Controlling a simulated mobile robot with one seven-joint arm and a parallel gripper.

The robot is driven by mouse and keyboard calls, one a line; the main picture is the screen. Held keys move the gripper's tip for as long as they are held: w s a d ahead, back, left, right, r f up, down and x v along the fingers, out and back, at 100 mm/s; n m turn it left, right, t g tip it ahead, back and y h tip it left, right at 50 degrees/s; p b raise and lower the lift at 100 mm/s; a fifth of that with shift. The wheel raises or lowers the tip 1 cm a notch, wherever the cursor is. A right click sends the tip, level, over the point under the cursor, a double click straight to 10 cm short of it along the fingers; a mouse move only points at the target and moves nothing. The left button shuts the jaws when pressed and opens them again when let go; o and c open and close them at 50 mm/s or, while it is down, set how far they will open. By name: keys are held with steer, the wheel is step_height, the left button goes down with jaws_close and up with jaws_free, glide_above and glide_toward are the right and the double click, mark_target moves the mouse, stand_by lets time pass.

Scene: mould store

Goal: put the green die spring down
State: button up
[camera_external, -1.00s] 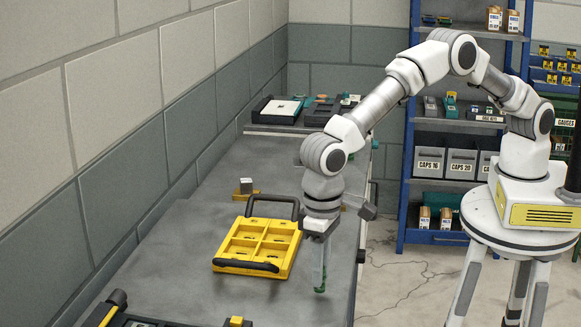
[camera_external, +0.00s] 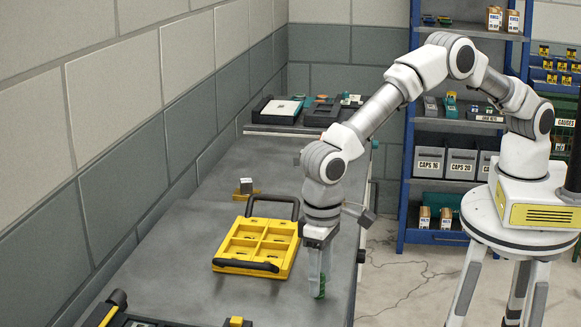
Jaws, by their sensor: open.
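The green die spring (camera_external: 320,287) is small and stands at the grey bench top, between the fingertips of my gripper (camera_external: 319,283). My gripper points straight down to the right of the yellow tray, near the bench's right edge. Its jaws are open around the spring. The fingers partly hide the spring, and its lower end seems to be at the bench surface.
A yellow tray (camera_external: 233,263) with compartments and black handles lies just left of my gripper. A small block on a yellow base (camera_external: 246,187) stands behind it. A dark case (camera_external: 150,322) is at the front left. The grey bench (camera_external: 200,290) is bare around the tray.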

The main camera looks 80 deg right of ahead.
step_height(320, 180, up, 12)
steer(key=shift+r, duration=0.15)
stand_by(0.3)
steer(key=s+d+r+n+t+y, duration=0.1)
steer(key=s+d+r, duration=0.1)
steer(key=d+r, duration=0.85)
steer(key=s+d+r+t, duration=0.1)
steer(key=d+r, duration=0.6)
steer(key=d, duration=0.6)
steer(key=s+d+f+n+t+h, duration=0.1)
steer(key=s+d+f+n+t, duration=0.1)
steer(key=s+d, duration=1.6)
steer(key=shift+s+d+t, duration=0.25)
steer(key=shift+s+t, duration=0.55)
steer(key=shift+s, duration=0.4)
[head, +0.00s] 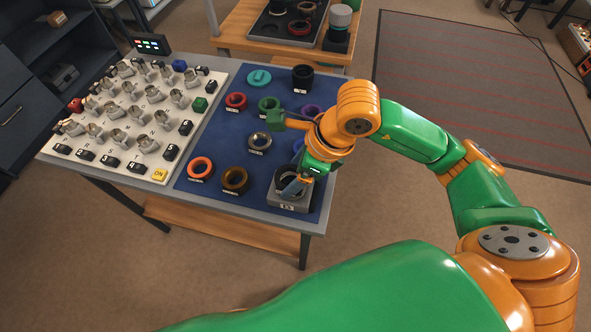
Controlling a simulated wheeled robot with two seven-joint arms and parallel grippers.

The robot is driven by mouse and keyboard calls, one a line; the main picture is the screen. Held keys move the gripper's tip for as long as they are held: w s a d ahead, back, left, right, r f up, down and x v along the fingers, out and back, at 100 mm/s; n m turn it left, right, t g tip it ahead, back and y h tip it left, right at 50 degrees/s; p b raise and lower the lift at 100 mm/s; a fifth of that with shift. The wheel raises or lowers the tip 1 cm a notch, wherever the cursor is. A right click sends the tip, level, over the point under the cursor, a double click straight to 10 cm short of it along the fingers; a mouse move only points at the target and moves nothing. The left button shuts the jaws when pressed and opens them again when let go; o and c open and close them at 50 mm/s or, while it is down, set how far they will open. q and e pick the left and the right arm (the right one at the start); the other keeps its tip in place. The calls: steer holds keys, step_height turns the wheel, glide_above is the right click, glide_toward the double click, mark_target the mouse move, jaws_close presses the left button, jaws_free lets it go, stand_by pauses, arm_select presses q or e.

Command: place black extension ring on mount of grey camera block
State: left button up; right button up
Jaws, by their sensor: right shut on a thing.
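The grey camera block (293,205) sits at the front right corner of the blue mat, with a white label on its front. My right gripper (293,189) points down right over the block's top. It is shut on a dark ring, likely the black extension ring (283,181), at the block's mount. The fingers and wrist hide most of this ring, so I cannot tell whether it is seated on the mount or just above it. My left gripper is not in view.
The blue mat (215,150) holds several rings: red, orange, brown, silver, green and purple, plus a teal cap (259,78) and a black cylinder (302,78). A white switch panel (150,150) lies left. A wooden cart (240,22) stands behind.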

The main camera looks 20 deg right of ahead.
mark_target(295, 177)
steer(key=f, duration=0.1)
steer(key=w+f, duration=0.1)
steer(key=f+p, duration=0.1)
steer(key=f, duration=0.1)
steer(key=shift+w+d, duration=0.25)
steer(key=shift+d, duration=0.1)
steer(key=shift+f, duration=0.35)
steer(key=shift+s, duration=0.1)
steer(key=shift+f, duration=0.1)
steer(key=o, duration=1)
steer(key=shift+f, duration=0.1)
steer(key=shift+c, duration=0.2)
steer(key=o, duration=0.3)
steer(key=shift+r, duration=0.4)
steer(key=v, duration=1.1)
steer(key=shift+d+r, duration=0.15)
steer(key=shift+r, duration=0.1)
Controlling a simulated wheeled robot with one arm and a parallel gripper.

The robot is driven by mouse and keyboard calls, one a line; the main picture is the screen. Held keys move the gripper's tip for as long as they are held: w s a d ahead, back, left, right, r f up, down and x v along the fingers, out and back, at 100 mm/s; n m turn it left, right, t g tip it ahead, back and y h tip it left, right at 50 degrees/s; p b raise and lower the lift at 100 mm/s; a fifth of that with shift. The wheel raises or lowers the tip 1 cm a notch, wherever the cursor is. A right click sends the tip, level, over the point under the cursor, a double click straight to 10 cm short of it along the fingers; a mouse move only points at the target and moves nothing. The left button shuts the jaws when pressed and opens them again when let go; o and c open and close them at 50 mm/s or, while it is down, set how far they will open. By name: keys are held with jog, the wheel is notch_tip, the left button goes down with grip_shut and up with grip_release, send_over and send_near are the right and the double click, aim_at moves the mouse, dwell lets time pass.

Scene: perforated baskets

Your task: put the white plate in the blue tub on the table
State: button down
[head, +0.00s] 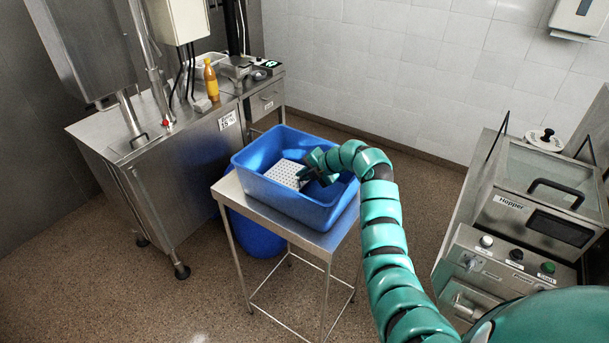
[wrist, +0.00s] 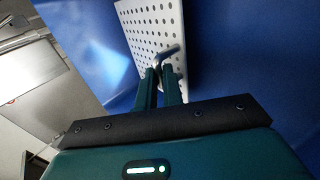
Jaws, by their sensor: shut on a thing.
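The blue tub (head: 290,202) stands on a small steel table (head: 226,190) in the middle of the head view. The white perforated plate (head: 287,172) is inside the tub, toward its left half. My gripper (head: 305,173) reaches into the tub from the right and is at the plate's right edge. Whether the plate touches the tub floor cannot be told.
A steel counter (head: 190,135) with an orange bottle (head: 211,82) stands at the left. A machine labelled Hopper (head: 520,205) stands at the right. A blue container (head: 255,236) is under the table. The floor (head: 130,280) in front is clear.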

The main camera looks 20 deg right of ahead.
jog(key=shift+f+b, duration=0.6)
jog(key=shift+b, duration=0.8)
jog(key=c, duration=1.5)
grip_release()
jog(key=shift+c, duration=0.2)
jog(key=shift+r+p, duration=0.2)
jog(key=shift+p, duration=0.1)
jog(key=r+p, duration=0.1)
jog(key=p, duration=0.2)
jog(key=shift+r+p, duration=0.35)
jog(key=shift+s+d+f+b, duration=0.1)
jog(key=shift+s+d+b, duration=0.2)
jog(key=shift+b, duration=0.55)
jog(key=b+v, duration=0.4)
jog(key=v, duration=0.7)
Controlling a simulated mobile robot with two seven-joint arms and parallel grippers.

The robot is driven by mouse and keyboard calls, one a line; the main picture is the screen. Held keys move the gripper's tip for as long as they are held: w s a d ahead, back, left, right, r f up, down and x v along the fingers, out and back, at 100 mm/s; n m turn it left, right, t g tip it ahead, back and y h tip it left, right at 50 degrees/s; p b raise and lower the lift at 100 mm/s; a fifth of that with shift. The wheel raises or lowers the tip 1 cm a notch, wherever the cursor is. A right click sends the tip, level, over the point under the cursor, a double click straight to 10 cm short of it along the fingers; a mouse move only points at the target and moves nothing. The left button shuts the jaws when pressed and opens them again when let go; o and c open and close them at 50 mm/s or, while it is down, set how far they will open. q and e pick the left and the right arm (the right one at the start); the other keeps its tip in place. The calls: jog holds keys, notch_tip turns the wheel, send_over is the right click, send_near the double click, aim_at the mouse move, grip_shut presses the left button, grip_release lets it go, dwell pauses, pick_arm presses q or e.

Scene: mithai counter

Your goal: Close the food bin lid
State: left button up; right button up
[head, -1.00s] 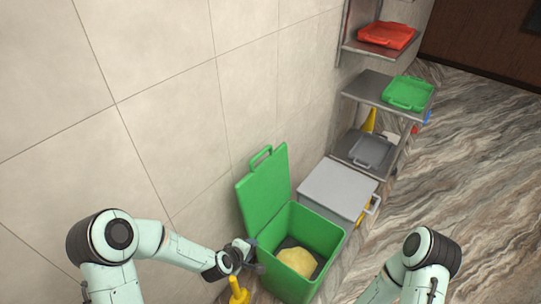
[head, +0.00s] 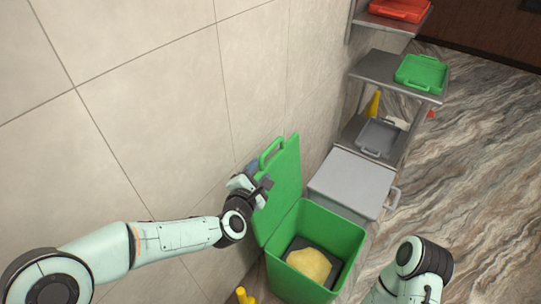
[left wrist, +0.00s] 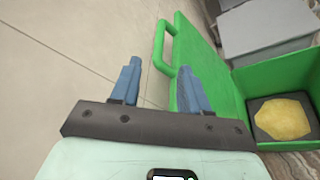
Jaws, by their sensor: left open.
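The green food bin (head: 343,229) stands against the wall with its mouth open. A yellow lump lies on a dark tray inside it, seen in both views. The green lid (head: 283,190) stands raised, leaning toward the wall, with a loop handle (head: 271,150) at its top edge. My left gripper (head: 260,177) is open at the wall side of the lid, near its upper left edge. In the left wrist view the fingers (left wrist: 158,85) are apart, and the right finger overlaps the lid (left wrist: 205,60) near the handle (left wrist: 162,47). I cannot tell whether it touches. My right arm shows at the lower right; its gripper is out of view.
A grey closed bin (head: 350,182) stands just behind the green bin. Beyond it are metal shelves (head: 385,75) with a grey tray (head: 380,138), a green tray (head: 421,72) and a red tray (head: 400,10). A yellow object (head: 243,296) is near the bin's left. The floor at right is clear.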

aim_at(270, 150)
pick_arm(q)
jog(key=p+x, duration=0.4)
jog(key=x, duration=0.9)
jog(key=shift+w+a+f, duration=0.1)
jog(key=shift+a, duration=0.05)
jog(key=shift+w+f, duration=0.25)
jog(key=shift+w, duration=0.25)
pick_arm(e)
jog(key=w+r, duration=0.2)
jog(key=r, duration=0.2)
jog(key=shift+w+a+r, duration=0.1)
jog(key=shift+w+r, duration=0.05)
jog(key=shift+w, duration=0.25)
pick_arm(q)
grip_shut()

________________

_Requirements_: Copy out all lines above that include the string "seven".

_Solution below_:
Controlling a simulated mobile robot with one seven-joint arm and a parallel gripper.
Controlling a simulated wheeled robot with two seven-joint arms and parallel grippers.
Controlling a simulated mobile robot with two seven-joint arms and parallel grippers.

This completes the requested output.